Welcome (back) to the New York State Senate -- the Home of Teh Crazy

In all its glory, the NYS Senate -- Home of Teh Crazy

by Ken

Earlier today Howie asked if there was anything I might care to explain about the latest weirdnesses coming out of the New York State Senate, an institution I like to think of as the Home of Teh Crazy.

What he thought might bear explaining was what appearas to be a joint press release posted to the New York State Senate official website, presumably as a joint offering of the Senate Republican Conference, led by Dean Skelos, and what now purports to be an officially recognized new party conference, the five-member (just today increased from four with the addition of Malcolm Smith of Queens, the ever-so-brief leader of the Dems' ever-so-brief majority following the 2008 election) Independent Democratic Conference.

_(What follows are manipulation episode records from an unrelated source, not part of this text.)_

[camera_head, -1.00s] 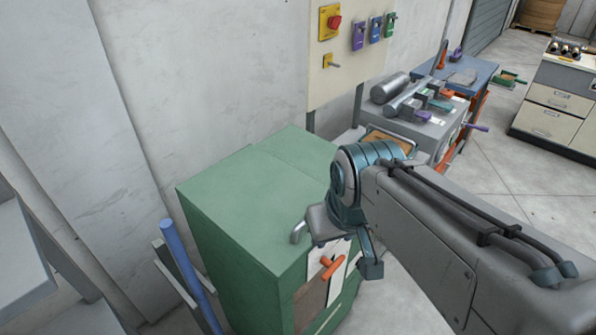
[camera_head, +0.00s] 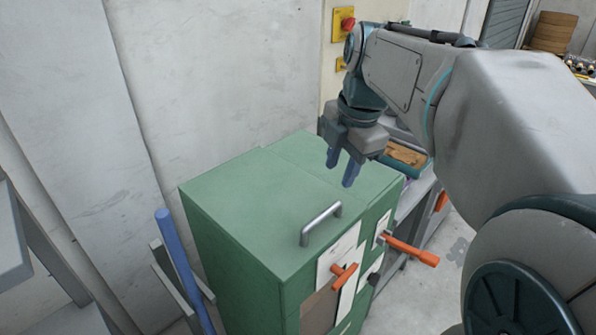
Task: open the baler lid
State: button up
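The baler is a green cabinet (camera_head: 220,240) in the middle of the head view. Its flat green lid (camera_head: 255,190) lies closed on top. A metal bar handle (camera_head: 321,223) stands on the lid near its front edge. My gripper (camera_head: 342,170) is above the lid, behind the handle and a little to its right in the picture. Its two blue-grey fingers point down and are apart, with nothing between them. The fingers look clear of the handle.
Orange levers (camera_head: 344,276) and (camera_head: 412,249) stick out from the baler's front. A blue post (camera_head: 183,270) stands at its left. The concrete wall (camera_head: 220,90) is behind. A yellow switch box with a red button (camera_head: 347,24) is on a panel at the back.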

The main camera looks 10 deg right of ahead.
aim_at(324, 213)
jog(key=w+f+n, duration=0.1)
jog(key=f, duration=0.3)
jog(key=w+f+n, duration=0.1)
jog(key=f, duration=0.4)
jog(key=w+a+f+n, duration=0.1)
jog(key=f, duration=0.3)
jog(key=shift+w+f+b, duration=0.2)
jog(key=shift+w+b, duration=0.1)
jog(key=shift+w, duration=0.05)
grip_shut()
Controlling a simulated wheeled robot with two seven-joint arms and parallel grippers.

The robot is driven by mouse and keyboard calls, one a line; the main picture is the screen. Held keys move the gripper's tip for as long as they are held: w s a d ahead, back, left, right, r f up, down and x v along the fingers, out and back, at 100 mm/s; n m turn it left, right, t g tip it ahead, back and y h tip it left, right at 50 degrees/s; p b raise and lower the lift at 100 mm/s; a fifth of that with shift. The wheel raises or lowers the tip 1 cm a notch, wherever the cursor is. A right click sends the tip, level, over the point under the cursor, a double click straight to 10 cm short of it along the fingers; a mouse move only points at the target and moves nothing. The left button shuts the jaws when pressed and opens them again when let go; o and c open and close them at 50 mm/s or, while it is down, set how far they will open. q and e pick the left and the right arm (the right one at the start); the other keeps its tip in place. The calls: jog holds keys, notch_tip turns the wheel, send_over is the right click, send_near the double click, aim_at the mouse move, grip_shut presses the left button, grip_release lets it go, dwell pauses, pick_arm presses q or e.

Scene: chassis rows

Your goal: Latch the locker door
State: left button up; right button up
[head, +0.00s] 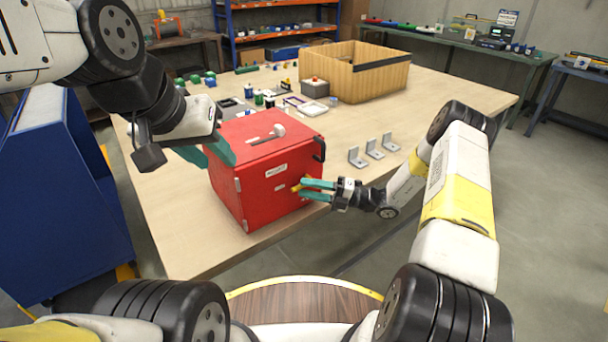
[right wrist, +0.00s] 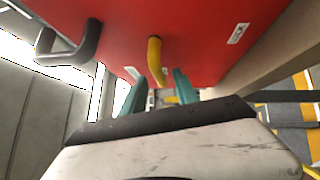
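The red locker (head: 232,133) stands near the table's front edge. Its red door (head: 262,206) faces me and looks flush with the body, with a black handle (head: 320,148) at its right edge. A yellow latch lever (head: 296,188) is low on the door; it also shows in the right wrist view (right wrist: 154,58). My right gripper (head: 308,190) is open at the door, its teal fingers on either side of the lever's end. Whether they touch it is unclear. My left gripper (head: 207,154) is open and empty at the locker's upper left edge.
A grey-white tool (head: 277,130) lies on the locker's top. Several metal brackets (head: 373,149) stand to the right on the table (head: 440,92). A wooden crate (head: 370,82) and many small parts are behind. A blue cabinet (head: 62,190) is at left.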

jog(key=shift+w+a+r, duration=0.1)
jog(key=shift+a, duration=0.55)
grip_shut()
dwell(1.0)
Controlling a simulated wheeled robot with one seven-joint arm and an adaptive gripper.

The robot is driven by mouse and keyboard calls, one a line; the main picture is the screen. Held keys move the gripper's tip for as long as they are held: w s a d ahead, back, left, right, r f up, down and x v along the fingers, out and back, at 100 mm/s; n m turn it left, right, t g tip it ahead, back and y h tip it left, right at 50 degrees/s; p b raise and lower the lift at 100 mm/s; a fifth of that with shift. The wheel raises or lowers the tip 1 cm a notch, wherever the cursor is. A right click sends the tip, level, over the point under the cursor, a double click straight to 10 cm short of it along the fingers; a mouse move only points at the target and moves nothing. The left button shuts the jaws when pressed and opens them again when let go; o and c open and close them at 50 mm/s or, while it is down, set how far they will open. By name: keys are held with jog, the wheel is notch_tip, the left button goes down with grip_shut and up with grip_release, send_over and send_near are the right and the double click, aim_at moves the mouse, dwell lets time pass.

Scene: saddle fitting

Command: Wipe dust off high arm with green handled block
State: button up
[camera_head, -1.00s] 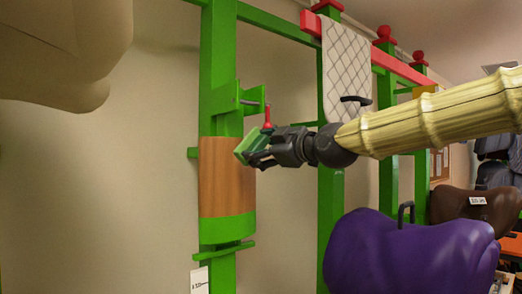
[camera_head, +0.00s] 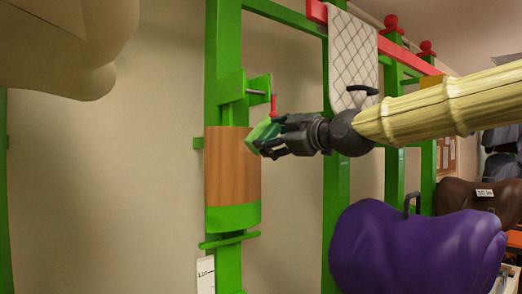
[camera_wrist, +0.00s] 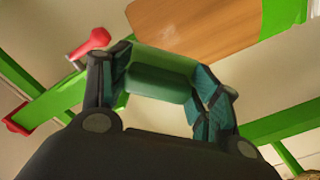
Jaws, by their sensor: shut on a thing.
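My gripper (camera_head: 276,138) is shut on a green block (camera_head: 262,132) and holds it beside the upper right edge of a brown wood-faced panel (camera_head: 231,166) on a tall green post (camera_head: 222,60). The head view does not show whether block and panel touch. In the wrist view the green block (camera_wrist: 160,75) sits between the two fingers, with the panel (camera_wrist: 195,25) beyond it. A green bracket (camera_head: 258,88) with a thin rod and a red-handled part (camera_head: 274,104) stands just above my gripper. I cannot make out dust, nor tell which part is the high arm.
A purple saddle-shaped thing (camera_head: 415,250) stands below my arm at right, with a brown one (camera_head: 475,197) behind it. A quilted white cloth (camera_head: 350,60) hangs from a red rail (camera_head: 405,55) behind my arm.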

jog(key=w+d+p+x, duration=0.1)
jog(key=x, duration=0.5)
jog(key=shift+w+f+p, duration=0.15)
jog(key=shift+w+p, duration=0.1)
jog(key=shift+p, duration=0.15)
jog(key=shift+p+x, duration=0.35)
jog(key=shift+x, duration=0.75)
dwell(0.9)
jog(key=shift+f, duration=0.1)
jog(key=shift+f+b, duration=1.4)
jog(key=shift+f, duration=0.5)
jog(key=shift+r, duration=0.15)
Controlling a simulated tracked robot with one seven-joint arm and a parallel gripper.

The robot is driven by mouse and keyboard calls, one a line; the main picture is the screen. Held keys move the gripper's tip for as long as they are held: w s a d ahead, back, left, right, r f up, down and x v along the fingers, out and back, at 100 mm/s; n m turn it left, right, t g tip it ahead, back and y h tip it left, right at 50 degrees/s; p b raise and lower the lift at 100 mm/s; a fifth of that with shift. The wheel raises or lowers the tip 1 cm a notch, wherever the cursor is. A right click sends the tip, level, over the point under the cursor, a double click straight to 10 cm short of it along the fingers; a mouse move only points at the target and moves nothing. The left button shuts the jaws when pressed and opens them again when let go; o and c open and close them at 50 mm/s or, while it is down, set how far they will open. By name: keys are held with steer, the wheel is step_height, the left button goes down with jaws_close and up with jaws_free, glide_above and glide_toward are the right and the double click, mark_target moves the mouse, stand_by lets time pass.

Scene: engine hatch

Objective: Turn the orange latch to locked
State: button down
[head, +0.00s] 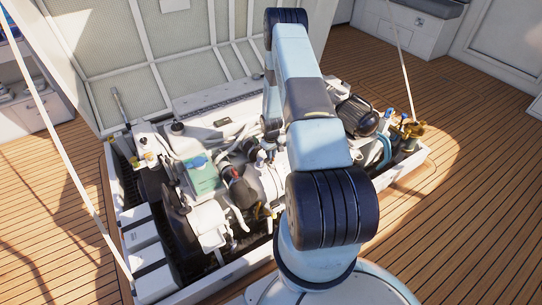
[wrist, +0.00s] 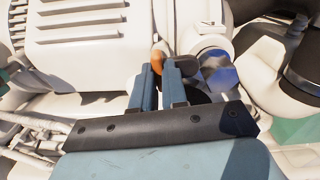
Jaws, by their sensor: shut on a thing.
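The orange latch (wrist: 157,58) shows as a small rounded orange-brown piece near the middle of the wrist view, against white engine parts. My gripper (wrist: 160,68) reaches up to it from below, with its two blue fingers on either side of the latch's lower end. The fingers are shut on the latch, with a narrow gap between them. The lower part of the latch is hidden by the fingers, and its turned position cannot be read. In the head view my arm covers most of the spot, so the latch cannot be made out there.
A blue faceted cap (wrist: 220,72) sits close to the right finger. The open hatch lid (head: 170,50) stands behind the crowded engine bay, with wooden deck (head: 470,200) around.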

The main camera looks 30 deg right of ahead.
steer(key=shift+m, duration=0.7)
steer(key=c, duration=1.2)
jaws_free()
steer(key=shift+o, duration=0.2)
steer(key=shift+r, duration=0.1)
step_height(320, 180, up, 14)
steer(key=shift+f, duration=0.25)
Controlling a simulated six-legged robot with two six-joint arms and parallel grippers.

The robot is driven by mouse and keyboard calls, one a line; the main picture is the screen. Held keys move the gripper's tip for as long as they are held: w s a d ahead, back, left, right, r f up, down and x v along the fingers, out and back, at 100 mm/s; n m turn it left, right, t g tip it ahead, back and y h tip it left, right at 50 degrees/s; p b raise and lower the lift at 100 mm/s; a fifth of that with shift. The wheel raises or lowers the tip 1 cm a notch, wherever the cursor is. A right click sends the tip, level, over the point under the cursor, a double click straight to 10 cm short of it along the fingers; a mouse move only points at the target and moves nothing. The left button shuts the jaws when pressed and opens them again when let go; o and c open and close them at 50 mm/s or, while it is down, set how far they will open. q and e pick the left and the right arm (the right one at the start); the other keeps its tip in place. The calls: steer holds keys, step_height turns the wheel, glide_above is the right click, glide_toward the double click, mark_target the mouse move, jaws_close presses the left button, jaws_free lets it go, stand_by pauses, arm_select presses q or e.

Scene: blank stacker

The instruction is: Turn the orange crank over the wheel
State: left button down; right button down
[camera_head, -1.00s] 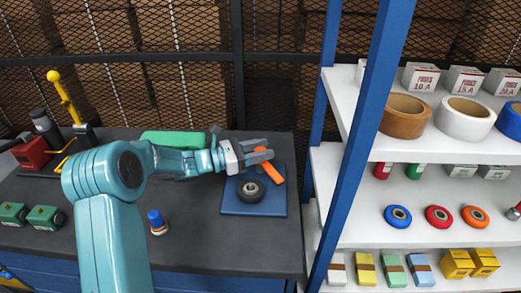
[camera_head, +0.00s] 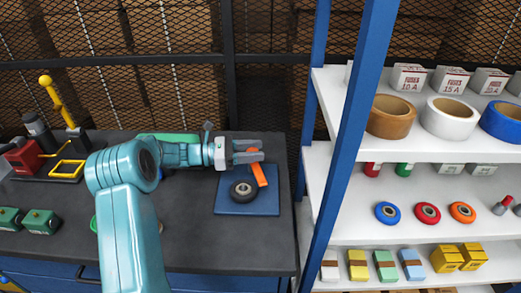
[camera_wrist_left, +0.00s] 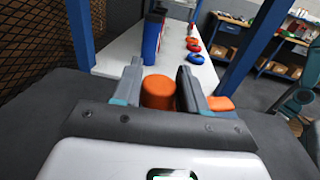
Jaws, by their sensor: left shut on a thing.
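The orange crank (camera_head: 259,173) is a slim bar at the back right of a dark round wheel (camera_head: 243,190). The wheel sits on a blue square plate (camera_head: 240,208) on the dark workbench. The crank lies beside the wheel in the head view, not across its middle. My left gripper (camera_head: 258,151) reaches in from the left and is shut on the crank's far end. The left wrist view shows the crank's orange round knob (camera_wrist_left: 158,91) between the two fingers, with more orange bar at right. My right gripper is out of view.
A blue post (camera_head: 355,130) and white shelves (camera_head: 400,215) with tape rolls, small wheels and boxes stand at the right. A yellow-handled lever (camera_head: 58,100) and green boxes (camera_head: 40,221) are at the left. The bench front is mostly clear.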

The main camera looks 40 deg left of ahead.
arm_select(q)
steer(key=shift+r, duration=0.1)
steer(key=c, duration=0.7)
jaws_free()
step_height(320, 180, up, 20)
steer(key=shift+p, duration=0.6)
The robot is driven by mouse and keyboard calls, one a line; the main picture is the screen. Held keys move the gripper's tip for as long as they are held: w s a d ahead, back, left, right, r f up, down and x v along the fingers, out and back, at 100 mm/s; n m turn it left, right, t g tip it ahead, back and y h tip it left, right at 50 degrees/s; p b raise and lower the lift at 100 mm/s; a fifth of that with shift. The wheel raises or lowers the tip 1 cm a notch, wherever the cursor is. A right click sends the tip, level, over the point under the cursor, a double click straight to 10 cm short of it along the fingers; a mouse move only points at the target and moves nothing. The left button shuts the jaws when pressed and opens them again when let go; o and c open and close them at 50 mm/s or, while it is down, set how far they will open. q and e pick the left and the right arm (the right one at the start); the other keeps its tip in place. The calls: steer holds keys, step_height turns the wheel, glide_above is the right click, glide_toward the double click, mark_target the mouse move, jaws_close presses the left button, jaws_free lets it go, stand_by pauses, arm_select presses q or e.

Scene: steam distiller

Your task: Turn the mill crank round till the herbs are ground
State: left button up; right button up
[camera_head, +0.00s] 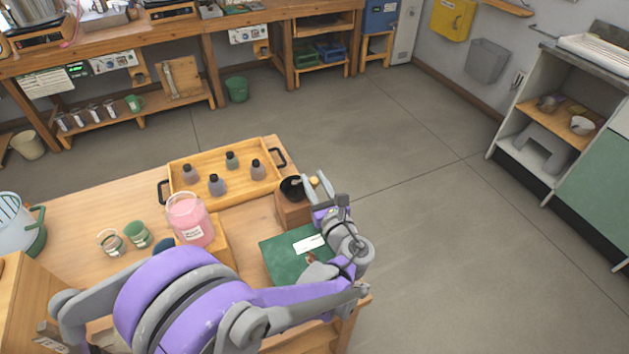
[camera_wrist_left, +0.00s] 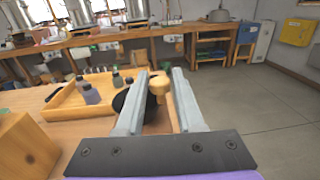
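The mill (camera_head: 292,212) is a small wooden box with a black bowl (camera_head: 292,187) on top, at the table's right edge. Its crank shows as a pale wooden knob (camera_head: 315,181), also seen in the left wrist view (camera_wrist_left: 158,87). My left gripper (camera_head: 318,187) is at the knob. In the wrist view its two grey fingers (camera_wrist_left: 160,95) stand apart on either side of the knob, with a narrow gap seeming to show; contact is unclear. The fingers partly hide the black bowl. No herbs can be made out. My right gripper is not in view.
A wooden tray (camera_head: 172,171) with several small dark-capped bottles lies behind the mill. A jar of pink liquid (camera_head: 191,220) and two small cups stand left. A green board (camera_head: 275,258) with a white label lies in front. Open floor lies right.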

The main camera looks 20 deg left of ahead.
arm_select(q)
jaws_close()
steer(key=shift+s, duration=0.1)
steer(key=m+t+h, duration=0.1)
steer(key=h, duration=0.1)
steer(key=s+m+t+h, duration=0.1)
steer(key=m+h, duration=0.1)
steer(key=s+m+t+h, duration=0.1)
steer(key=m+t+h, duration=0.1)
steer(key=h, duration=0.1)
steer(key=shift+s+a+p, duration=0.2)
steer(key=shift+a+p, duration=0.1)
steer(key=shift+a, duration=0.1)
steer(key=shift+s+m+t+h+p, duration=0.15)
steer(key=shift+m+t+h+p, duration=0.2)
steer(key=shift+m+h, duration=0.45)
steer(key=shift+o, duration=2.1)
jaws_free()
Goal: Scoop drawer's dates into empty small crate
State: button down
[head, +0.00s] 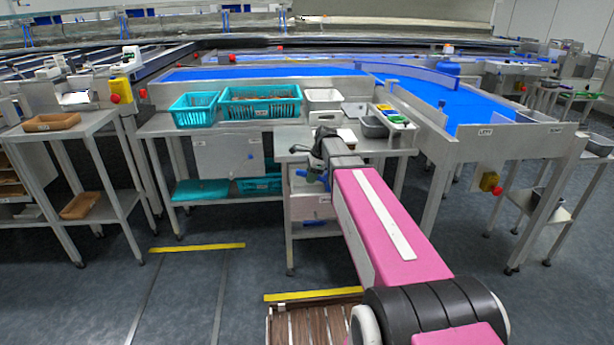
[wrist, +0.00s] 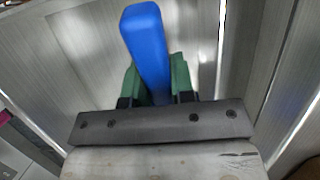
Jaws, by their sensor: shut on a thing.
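My gripper (wrist: 154,82) shows in the wrist view with its two green fingers closed on a blue bar-like handle (wrist: 145,35). What the handle belongs to is not clear in that view. The small teal crate (head: 194,122) stands on the left of the bench and looks empty. The drawer unit (head: 311,207) is below the middle bench top, partly hidden by my arm. No dates inside it are visible.
A larger teal crate (head: 261,114) with brown contents stands right of the small one. A white bin (head: 323,98) and grey trays (head: 374,127) are farther right. A teal lid-like item (head: 201,193) lies on the lower shelf. The floor at front left is clear.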

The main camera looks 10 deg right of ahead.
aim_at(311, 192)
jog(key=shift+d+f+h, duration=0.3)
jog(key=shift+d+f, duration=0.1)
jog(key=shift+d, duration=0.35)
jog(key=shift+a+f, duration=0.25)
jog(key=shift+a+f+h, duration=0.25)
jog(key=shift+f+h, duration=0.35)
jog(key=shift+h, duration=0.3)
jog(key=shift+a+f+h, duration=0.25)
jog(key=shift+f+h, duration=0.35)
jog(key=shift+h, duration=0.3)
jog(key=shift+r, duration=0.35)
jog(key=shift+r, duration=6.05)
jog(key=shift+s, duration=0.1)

Independent Democratic Conference, Senate Republicans Announce Creation of Historic Bipartisan Partnership

Posted on Tuesday, December 4th, 2012
RELATED ISSUES: Government Operations

Senator Dean G. Skelos, leader of the Senate Republican Conference, and Senator Jeffrey D. Klein, leader of the Independent Democratic Conference, today joined together to announce an historic bipartisan partnership to continue the tremendous progress that has been achieved over the past two years in New York State.

This new bipartisan governing coalition guarantees a fiscally responsible, fully functional Senate that will continue to produce positive results for all New Yorkers.

Two years ago, Independent Democrats and Senate Republicans put partisan differences aside to end the dysfunction, gridlock and reckless fiscal policies of the previous Senate leadership.  This partnership returned function and order to the Senate Chamber, restored fiscal integrity, and produced remarkable accomplishments that have benefited all New Yorkers.

Today’s agreement marks a bold new chapter in this partnership, that will allow the Senate to continue pushing New York State forward, while ensuring that there will be no returning to the failed leadership of the past.

Of tremendous importance is the bipartisan coalition government’s commitment to working with Governor Cuomo on progressive policy issues that benefit all New Yorkers in the next legislative session. . . .
To be clear about two points:

(1) Even with two 2012 Senate races apparently still undetermined, the Democrats should have had enough seats to constitute a majority. But it was clear that this was most unlikely to happen, because already five nominally Democratic votes were unlikely to be available for a Senate Democratic majority. Extreme-right-wing Sen. Simcha Felder, elected as a Democrat in Brooklyn, had already announced his intention to caucus with the Republicans. And the four members of the Independent Democratic Conference gave every indication of doing the same. Which leads us to the other clarification --

(2) The IDC isn't new. It came into being in 2010, originally as a four-member splinter group, in the aftermath of the Democrats' disastrous last attempt at taking control of the State Senate, when the party appeared to have won enough seats to do so. That assumed, however, that everyone elected as a Democrat would in fact vote with fellow Democrats to organize the Senate. But an odd little fringe assemblage of rogues and clowns declined to do so, organizing instead -- despite state Dems' furious attempts to bribe them back into line -- with the Republicans. Eventually the Dems managed to swing the count ever so slightly back in their favor, but by then it was alarmingly clear that no one was in charge, and the people who were trying to pull strings had agendas that, to put it mildly, didn't inspire a great deal of party loyalty.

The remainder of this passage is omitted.